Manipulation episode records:
↓

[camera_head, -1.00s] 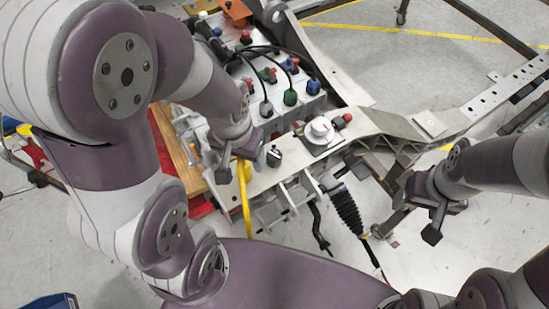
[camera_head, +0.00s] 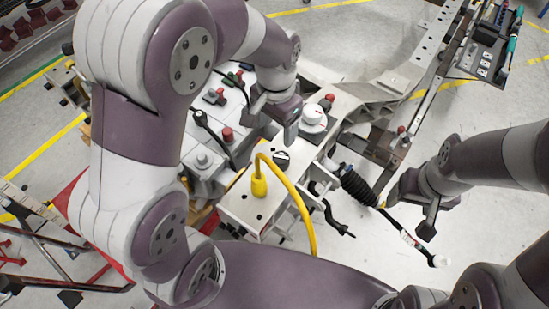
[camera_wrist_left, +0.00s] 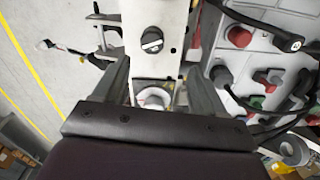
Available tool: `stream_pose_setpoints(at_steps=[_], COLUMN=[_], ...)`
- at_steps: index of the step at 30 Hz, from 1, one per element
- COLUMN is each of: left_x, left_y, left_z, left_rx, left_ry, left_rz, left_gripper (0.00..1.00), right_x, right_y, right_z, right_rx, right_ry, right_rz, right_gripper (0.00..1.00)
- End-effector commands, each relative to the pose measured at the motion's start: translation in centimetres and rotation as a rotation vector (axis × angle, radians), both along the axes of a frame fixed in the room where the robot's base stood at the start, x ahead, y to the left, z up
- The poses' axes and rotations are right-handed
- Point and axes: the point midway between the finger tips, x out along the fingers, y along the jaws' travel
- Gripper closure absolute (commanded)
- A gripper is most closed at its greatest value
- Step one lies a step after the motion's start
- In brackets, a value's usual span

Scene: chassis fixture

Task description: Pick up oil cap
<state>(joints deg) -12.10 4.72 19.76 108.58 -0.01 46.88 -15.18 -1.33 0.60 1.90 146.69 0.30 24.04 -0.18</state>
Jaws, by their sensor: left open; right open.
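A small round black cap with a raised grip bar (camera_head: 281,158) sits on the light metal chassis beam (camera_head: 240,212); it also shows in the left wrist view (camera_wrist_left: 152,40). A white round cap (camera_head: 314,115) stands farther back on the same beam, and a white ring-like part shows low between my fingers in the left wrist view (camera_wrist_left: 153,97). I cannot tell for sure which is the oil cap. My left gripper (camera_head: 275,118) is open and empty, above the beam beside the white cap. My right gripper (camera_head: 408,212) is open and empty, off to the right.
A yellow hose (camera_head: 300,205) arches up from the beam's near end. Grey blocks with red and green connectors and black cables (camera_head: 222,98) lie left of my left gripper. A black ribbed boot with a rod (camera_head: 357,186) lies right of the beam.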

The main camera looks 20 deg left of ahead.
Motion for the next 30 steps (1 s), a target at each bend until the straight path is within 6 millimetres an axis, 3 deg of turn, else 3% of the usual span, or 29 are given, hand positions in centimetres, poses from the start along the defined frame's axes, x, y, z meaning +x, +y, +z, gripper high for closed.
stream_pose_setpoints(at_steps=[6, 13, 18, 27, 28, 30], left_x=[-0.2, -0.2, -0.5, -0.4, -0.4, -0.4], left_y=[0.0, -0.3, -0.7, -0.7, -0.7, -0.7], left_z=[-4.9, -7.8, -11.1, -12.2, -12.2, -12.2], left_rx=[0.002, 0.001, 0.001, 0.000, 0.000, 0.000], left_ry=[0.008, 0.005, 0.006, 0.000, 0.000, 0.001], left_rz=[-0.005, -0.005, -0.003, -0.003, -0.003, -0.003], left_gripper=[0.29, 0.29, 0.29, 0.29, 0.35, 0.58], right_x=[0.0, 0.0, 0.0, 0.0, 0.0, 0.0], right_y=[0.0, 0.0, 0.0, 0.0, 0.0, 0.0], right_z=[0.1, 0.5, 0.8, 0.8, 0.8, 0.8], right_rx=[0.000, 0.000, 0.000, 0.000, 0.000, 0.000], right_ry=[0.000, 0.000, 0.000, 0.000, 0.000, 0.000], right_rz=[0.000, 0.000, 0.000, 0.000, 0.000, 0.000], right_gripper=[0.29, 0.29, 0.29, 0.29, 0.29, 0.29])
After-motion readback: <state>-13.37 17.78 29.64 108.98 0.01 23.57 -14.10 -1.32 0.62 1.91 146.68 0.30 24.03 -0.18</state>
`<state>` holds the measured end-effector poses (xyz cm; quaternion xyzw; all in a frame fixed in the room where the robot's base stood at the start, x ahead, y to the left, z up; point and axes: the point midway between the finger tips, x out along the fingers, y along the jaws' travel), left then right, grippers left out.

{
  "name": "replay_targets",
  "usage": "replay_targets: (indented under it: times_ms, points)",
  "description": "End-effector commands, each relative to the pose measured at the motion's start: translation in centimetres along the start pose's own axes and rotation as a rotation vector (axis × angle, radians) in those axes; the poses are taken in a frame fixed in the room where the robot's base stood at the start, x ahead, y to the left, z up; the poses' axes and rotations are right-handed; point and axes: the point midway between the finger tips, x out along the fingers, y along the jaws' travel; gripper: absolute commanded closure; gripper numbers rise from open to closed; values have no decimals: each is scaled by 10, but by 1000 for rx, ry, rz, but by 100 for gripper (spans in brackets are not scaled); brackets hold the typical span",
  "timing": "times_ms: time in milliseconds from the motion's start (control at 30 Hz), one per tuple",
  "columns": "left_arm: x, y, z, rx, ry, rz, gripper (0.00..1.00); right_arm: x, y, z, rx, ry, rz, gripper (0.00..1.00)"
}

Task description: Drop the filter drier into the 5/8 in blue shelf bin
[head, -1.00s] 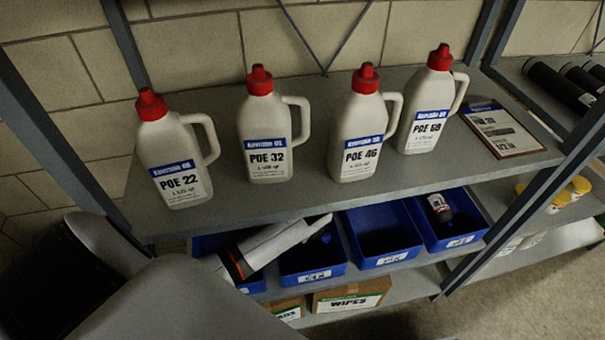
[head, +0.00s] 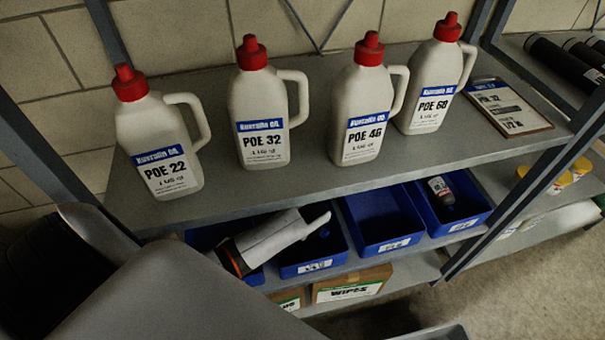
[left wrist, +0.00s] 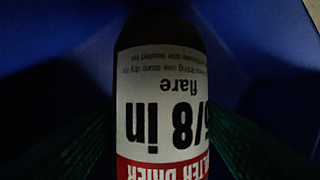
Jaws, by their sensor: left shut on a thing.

↑
↓

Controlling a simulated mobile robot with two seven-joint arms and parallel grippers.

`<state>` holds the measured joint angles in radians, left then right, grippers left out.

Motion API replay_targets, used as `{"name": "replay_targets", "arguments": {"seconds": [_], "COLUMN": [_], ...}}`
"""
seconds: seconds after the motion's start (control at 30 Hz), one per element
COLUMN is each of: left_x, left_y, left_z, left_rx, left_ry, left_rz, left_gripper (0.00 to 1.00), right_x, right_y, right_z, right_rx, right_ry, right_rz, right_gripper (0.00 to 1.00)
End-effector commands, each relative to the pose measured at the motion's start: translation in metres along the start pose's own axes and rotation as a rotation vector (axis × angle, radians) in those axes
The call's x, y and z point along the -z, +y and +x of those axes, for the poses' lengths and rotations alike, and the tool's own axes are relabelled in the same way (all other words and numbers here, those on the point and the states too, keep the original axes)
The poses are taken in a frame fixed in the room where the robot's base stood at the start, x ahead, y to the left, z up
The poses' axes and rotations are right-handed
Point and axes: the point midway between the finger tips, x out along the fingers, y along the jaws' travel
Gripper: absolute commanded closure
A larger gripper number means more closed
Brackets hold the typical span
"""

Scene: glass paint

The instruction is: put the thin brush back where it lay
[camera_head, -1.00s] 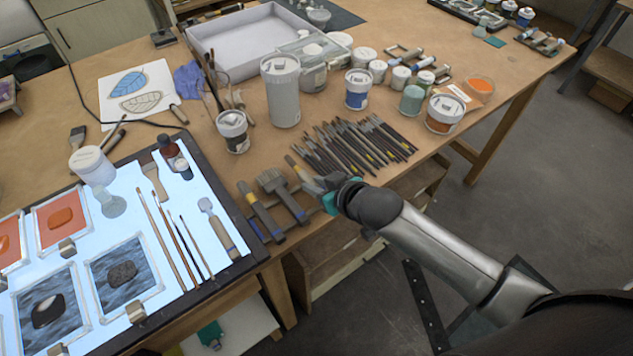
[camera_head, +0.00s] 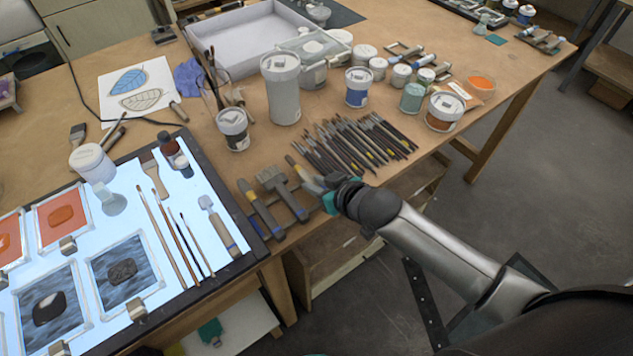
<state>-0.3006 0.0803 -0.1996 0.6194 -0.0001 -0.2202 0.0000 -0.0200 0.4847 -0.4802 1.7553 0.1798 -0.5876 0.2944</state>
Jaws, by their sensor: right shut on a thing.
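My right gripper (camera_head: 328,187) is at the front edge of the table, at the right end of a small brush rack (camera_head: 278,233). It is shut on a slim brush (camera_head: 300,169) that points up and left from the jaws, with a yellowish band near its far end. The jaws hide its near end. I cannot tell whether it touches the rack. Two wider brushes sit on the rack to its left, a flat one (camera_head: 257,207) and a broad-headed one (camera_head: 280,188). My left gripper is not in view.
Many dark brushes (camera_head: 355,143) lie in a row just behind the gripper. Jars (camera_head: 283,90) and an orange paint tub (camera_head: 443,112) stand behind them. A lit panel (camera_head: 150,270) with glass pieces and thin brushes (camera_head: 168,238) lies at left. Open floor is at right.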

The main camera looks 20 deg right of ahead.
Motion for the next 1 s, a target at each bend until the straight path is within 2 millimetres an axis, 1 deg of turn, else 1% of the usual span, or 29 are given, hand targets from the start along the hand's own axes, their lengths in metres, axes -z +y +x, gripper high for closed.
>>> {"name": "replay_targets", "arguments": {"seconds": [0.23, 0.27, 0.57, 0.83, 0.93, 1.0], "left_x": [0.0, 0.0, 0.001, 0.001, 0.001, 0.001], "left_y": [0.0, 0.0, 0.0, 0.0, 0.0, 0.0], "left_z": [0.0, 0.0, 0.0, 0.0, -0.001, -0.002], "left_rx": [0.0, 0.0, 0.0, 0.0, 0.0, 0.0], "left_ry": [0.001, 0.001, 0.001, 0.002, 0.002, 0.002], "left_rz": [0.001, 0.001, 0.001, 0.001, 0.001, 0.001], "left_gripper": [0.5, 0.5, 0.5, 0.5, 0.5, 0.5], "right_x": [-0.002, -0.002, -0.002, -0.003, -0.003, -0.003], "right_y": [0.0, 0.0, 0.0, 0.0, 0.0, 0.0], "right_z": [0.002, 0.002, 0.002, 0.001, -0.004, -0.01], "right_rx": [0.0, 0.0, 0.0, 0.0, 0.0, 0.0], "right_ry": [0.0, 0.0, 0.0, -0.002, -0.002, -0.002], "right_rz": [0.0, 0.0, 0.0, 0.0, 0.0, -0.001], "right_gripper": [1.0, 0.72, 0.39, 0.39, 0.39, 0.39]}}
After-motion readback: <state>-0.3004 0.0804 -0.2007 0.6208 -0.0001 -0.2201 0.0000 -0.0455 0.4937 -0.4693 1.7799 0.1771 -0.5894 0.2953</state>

↑

§ Given instruction: Each line in the data that holds the string "Task" should be found and copied.

§ In response:
Task description: Pick up oil cap
Task description: Drop the filter drier into the 5/8 in blue shelf bin

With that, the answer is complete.